Yesterday was Father’s Day, and it was also the summer solstice. And around here, you sure can tell. Many summer plants flowered this week; the day lillies lining our roads, the mimosas at the swimming hole, the rogue sunflowers in the middle of our fields, and the black-eyed susans, chickories and milkweeds in forgotten pastures are all capitalizing on the nearly 16 hours of sunlight. The berries are ripening; I harvested the first blueberries and raspberries this week. And we always harvest garlic near the solstice, because the bulb size peaks with the longer days.
We can’t help but feel some kind of relief on the occasion: we made it to midsummer! It feels like we’ve reached the top of the pass, and can now coast downhill. From now on, the days will grow steadily shorter, the weeds will grow steadily slower, and before we know it, the season will wrap itself up. Don’t get me wrong, there is still a lot of work to do–we haven’t even started to harvest tomatoes yet!–but it is somehow reassuring to know that we’re over the hump.
About three inches of snow fell last night. Coarse, wet, heavy spring snow. On nights like these Ben and I tag-team through the night to keep the high tunnel and greenhouse free of snow. He stays up to the wee hours, and then sets an early morning alarm for me.
This morning, the greenhouse looked like an abandoned museum exhibit, with the dim first rays filtering through the poly walls to settle on the gossamer row cover draped over our seedlings. Many of them are garden starts to sell at our first markets in April. There are tomatoes, of course, and lettuce, and three generations of basil, herbs and flowers. But there are farm seedling there too. All of the farm eggplants and peppers have been seeded, most of the spring brassicas, our first tomatoes, and our chard. We will seed more today–our second generation of farm lettuce, the first dill, and flowers for sales, including, incredibly, the first sunflowers.
This last night, the snowy one, was the first that we dared to leave all of our cold-sensitive seedings out in the greenhouse. Last week we risked first one flat, then four, before we felt confident enough in our wood stove and the little electric heater under the bench. There is no perfect solution; either we carry sensitive flats in every night, disturbing roots, exposing them to our next clumsy move, and depriving the plants of the first rays of the sun, or we risk that cold, or chilling injury, sets them back.

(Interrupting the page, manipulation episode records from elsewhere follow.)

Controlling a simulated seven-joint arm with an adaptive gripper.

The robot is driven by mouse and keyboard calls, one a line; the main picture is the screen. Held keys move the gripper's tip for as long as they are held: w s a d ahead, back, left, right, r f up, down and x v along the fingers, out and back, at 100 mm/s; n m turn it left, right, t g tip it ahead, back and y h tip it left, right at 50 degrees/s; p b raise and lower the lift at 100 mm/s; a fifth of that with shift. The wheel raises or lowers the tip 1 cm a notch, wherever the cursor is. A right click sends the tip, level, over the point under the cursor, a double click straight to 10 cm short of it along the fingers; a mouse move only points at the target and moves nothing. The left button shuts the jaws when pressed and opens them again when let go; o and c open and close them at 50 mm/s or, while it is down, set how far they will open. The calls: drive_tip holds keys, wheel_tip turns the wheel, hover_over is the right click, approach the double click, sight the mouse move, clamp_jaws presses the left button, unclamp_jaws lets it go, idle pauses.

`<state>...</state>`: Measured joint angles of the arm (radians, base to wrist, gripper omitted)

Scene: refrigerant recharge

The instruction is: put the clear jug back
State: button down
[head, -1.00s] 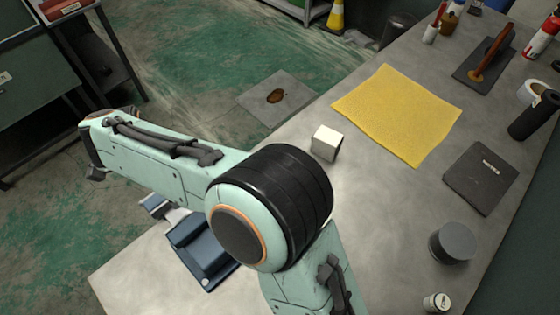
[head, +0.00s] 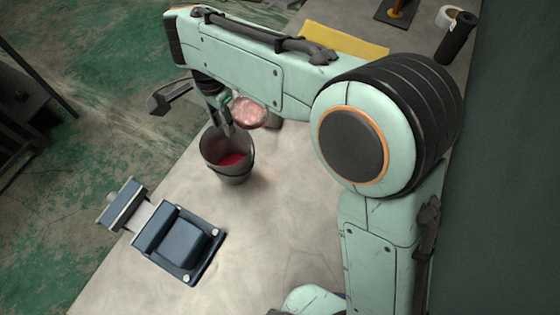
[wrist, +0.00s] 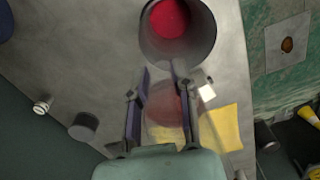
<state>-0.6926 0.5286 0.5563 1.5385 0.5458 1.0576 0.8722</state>
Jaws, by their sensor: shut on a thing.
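The clear jug (wrist: 165,108) is see-through with a reddish tint and sits between the two fingers in the wrist view. In the head view its round pinkish end (head: 249,112) shows beside my gripper (head: 227,122), partly under my forearm. My gripper (wrist: 161,72) is shut on it. A dark grey bucket (head: 228,172) with red liquid (head: 233,161) inside stands on the bench, just in front of the jug. The bucket also shows at the top of the wrist view (wrist: 205,45). The jug's handle is not clear to me.
A blue vise (head: 185,242) sits at the bench's left edge. A yellow cloth (head: 345,40) lies behind my arm and a black cylinder (head: 456,38) stands by the wall. The bench's front middle is clear.

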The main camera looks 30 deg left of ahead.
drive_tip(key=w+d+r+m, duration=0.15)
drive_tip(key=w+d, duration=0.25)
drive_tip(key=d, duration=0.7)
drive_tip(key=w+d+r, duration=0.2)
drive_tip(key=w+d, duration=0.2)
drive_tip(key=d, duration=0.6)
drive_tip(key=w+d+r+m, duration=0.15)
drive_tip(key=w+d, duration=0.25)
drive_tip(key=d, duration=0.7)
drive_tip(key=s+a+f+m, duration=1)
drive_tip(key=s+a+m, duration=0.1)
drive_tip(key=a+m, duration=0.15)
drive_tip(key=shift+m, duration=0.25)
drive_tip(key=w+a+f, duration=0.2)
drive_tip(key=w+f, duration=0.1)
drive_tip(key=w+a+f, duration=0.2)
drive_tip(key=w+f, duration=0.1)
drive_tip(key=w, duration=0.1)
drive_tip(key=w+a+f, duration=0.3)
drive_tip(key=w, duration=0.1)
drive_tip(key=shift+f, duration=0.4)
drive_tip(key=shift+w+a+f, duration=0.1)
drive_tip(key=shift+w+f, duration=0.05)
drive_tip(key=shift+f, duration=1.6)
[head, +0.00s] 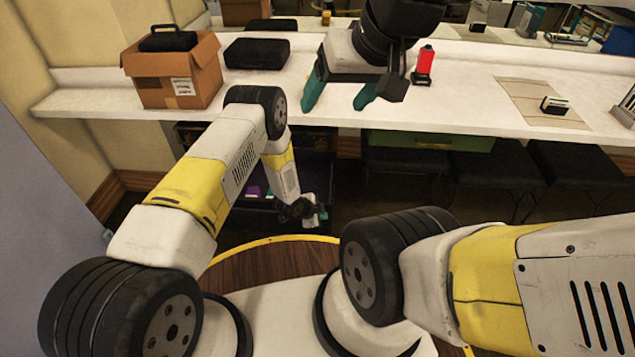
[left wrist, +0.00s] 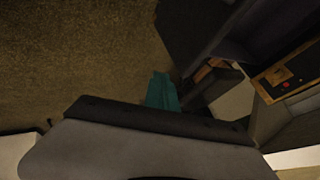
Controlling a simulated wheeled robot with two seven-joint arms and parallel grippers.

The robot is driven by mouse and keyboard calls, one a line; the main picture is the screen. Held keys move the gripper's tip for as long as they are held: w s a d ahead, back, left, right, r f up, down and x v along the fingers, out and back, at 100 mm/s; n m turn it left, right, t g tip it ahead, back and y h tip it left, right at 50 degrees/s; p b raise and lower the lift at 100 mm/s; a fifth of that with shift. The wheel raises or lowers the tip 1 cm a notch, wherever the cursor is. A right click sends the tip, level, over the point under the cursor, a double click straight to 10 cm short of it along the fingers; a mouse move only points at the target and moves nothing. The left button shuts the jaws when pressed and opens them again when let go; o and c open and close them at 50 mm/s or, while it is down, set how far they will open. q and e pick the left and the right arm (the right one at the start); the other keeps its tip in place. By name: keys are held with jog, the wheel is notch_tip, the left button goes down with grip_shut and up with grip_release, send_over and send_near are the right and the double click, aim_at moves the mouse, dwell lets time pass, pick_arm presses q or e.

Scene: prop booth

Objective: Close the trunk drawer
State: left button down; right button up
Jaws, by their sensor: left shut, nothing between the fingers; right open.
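The dark trunk (head: 318,143) stands in shadow under the counter. Its drawer (head: 262,205) appears pulled out, with small purple and other coloured things visible inside. My left gripper (head: 322,216) is low at the drawer's front right side; I cannot tell whether it touches. In the left wrist view its teal fingers (left wrist: 162,91) are shut with nothing between them, and dark panels, probably the trunk (left wrist: 205,35), lie to their right. My right gripper (head: 338,98) is open and empty above the counter. My left forearm hides part of the trunk.
A white counter (head: 450,108) runs across above the trunk. It holds a cardboard box (head: 172,72), a black case (head: 257,53), a red item (head: 426,60) and a small device (head: 555,105). Black stools (head: 490,168) and a green box (head: 430,139) are under the counter at right.

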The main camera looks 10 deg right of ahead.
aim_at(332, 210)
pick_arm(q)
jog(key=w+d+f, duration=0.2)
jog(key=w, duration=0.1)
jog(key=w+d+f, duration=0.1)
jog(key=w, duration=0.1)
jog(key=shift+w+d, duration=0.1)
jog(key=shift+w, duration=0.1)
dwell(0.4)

There are also seedlings in the bakery. Yesterday the rye sprouted, and today, wheat. I am working on developing a dense, Danish-style dark pan bread, which is a complete departure from most of the bread I make. I am going for toothy, dark, and moist, a bread that makes a meal with bit of smoked trout and dill. It is recipe-development time at Little Hat Creek Farm. I’m learning the behavior of flours from Carolina Ground and Woodson’s mill, tweaking current recipes, and increasing my repertoire of skills. This will be the first sprouted grain I have tried. Last week I experimented with fermenting flaked grains before mixing them into dough, which resulted in an impossibly tender crumb in the barley almond bread.
So go ahead and snow old man, you can’t stop the force of spring that has begun. It may look, and feel, like winter out there, but the true story is told by the first daffodil two days ago, the expanding buds on our Nanking cherries, and the little peepers peeping their spring song.
This afternoon I drove up the road to my neighbor’s house to talk to him about when he might be available to help us out with his 80 hp tractor. Just before thanksgiving, we bought an old chisel plow, but don’t have the horsepower to pull it. The ground is too wet right now, but I thought I’d see if my neighbor had time early next week, if conditions are right. When I drove up, he was supervising some siding being put on an old barn. He agreed the ground was too wet, but said that he’d stop by sometime in the next week. But he invited me in, and said, I want to show you something.
He took a book down off the shelf, a coffee-table book of photographs that his daughter had put together about a few years ago. It was professionally printed and looked very nice. It appeared to be a one-off, self-published book that she had printed as a Christmas or birthday gift. Inside were portraits of family ancestors, snapshots of my neighbor as a boy, sometimes alongside snapshots of his grandchildren doing the same things: playing in the spring-fed horse trough, or posing with a rifle next to a freshly killed buck. There was also a page on Hurricane Camille, a 1969 storm that unleashed devastating rains on parts of Virginia. According to the Washington Post, parts of Nelson County experienced the heaviest rains, with over 25 inches falling in just eight hours, causing flash floods and mudslides that killed at least 150 people in Nelson County alone.
When I got home, I wanted to show Heather the photo of a Camille mudslide I had seen in my neighbor’s book. A Google image search of “Hurricane Camille Nelson County” turned up the photo in the first page of results:
(for a hi-res version, see here)
My neighbor’s house is at the top of the photo. The road is Shaeffer’s Hollow Lane, and the East Branch of Hat Creek flows along the bottom of the photo. The house in the group of trees in the center of the photo is where we live now! My neighbor said that the big trees around the house caught the logs at the head of the mudslide and created a little dam around the house, which is why the mudslide parted around the house. Today, our fields are to the left of the driveway, and our greenhouses are to the right of the driveway. Had they existed in 1969, both fields and greenhouses would have been devastated by the mudslide.